Future development of the state
The tendency of state development unmistakably leads to one point: seen in its essentials the state will cease to be the “developed political means” and will become “a freemen’s citizenship.” In other words, its outer shell will remain in essentials the form which was developed in the constitutional state, under which the administration will be carried on by an officialdom. But the content of the states heretofore known will have changed its vital element by the disappearance of the economic exploitation of one class by another. And since the state will, by this, come to be without either classes or class interests, the bureaucracy of the future will truly have attained that ideal of the impartial guardian of the common interests, which nowadays it laboriously attempts to reach. The “state” of the future will be “society” guided by self-government.
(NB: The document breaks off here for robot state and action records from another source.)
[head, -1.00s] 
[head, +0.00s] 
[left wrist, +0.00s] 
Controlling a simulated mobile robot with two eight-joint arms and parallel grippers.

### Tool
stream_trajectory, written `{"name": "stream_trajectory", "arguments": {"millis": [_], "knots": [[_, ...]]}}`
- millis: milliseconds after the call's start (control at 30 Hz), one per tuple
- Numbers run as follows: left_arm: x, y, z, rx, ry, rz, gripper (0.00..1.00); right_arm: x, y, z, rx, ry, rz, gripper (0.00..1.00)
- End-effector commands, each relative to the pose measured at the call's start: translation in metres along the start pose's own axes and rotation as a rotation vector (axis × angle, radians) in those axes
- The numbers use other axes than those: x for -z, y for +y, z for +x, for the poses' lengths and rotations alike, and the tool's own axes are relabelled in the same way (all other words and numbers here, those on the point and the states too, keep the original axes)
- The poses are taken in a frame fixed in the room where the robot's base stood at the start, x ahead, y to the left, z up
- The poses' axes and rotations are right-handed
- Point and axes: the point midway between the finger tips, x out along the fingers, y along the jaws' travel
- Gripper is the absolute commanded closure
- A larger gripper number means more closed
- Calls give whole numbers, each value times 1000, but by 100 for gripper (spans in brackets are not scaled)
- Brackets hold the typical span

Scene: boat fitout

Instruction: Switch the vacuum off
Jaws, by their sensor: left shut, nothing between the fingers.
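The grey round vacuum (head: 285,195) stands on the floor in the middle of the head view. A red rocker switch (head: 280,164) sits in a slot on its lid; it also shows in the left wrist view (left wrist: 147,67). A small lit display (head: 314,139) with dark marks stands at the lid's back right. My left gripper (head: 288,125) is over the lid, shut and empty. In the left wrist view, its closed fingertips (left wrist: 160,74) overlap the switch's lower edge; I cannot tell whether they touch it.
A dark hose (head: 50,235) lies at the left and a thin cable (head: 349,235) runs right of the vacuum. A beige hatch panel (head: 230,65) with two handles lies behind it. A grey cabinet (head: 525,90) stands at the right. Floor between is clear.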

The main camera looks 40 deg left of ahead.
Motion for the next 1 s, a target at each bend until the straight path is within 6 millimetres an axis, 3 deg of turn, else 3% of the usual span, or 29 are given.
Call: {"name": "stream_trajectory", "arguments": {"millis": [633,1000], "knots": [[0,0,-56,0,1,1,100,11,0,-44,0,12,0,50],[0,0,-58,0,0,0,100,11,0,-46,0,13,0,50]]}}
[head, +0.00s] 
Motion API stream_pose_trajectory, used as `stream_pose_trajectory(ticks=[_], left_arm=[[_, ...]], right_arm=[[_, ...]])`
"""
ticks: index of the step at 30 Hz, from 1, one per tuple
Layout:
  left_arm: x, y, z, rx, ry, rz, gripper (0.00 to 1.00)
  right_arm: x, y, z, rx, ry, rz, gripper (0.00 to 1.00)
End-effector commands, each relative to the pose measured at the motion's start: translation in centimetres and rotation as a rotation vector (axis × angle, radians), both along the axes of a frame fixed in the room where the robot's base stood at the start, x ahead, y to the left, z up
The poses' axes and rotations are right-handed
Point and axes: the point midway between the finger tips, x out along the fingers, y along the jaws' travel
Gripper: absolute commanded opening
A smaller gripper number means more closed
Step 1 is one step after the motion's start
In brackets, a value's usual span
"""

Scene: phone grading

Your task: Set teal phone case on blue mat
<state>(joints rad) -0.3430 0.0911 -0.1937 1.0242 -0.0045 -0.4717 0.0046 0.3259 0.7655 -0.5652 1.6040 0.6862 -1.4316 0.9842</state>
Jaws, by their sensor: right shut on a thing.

The “state” is the fully developed political means, society the fully developed economic means. Heretofore state and society were indissolubly intertwined: in the “freemen’s citizenship,” there will be no “state” but only “society.”
Further discussion
Murray N. Rothbard review of "The State"
Dan Sanchez "Locke vs. Oppenheimer"
Study Questions
What is the difference between the “economic means” and the “the political means” of acquiring income and wealth?
How does the "social contract" theory of state evolution conflict with Franz Oppenheimer’s "conquest" theory of state evolution?